**Set exercise**
Output nothing but the lines from the line with "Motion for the" through the end of the listing below, both ends included.

**Information provided**
# # # #

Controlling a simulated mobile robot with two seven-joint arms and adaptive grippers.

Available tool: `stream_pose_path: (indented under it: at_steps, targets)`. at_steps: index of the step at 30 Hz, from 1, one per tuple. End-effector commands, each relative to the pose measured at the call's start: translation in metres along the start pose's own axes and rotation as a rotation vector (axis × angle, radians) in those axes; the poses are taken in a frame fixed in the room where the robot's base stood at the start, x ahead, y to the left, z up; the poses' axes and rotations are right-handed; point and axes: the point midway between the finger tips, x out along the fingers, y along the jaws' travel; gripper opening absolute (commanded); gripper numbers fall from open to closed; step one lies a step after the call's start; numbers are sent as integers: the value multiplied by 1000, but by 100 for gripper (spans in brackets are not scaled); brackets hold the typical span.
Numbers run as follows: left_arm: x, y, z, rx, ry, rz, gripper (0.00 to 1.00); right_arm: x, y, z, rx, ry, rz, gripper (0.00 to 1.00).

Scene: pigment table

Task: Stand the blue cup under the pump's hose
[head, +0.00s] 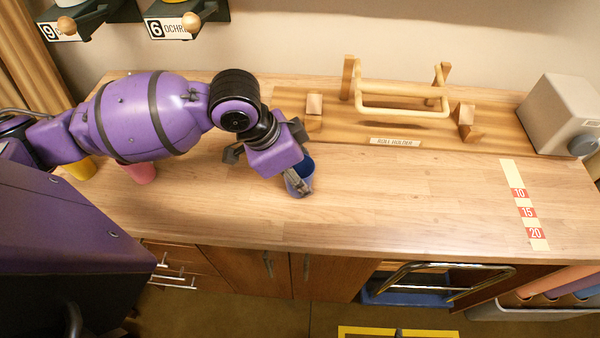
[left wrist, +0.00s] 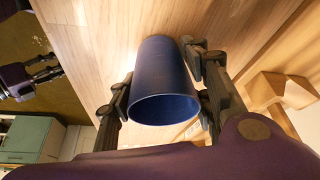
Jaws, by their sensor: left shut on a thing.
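The blue cup (head: 304,172) is at the middle of the wooden table, in front of the roll holder. My left gripper (head: 297,180) is shut on it, with one finger on each side. In the left wrist view the cup (left wrist: 164,90) sits between the two fingers of my left gripper (left wrist: 160,95), its open rim toward the camera, and it looks empty. I cannot tell whether its base touches the table. No pump or hose can be made out for certain; a grey box with a dark knob (head: 565,115) stands at the right.
A wooden roll holder (head: 400,105) stands at the back. A yellow cup (head: 80,168) and a pink cup (head: 140,172) stand under my left arm. A number strip (head: 508,172) lies at the right. The table between my gripper and the strip is clear.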

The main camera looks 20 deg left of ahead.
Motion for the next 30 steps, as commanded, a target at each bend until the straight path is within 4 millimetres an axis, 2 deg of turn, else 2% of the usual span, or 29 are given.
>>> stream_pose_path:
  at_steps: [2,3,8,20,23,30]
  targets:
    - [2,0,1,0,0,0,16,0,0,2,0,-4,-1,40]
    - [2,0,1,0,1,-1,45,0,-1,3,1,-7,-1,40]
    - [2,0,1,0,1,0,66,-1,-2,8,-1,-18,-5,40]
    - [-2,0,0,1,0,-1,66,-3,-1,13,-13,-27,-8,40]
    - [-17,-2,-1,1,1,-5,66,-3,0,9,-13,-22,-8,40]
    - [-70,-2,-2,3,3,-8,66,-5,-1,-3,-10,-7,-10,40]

# # # #

**Correct output**
Motion for the next 30 steps, as commanded, a target at each bend until the straight path is within 4 millimetres an axis, 2 deg of turn, else 2% of the usual span, or 29 are given.
>>> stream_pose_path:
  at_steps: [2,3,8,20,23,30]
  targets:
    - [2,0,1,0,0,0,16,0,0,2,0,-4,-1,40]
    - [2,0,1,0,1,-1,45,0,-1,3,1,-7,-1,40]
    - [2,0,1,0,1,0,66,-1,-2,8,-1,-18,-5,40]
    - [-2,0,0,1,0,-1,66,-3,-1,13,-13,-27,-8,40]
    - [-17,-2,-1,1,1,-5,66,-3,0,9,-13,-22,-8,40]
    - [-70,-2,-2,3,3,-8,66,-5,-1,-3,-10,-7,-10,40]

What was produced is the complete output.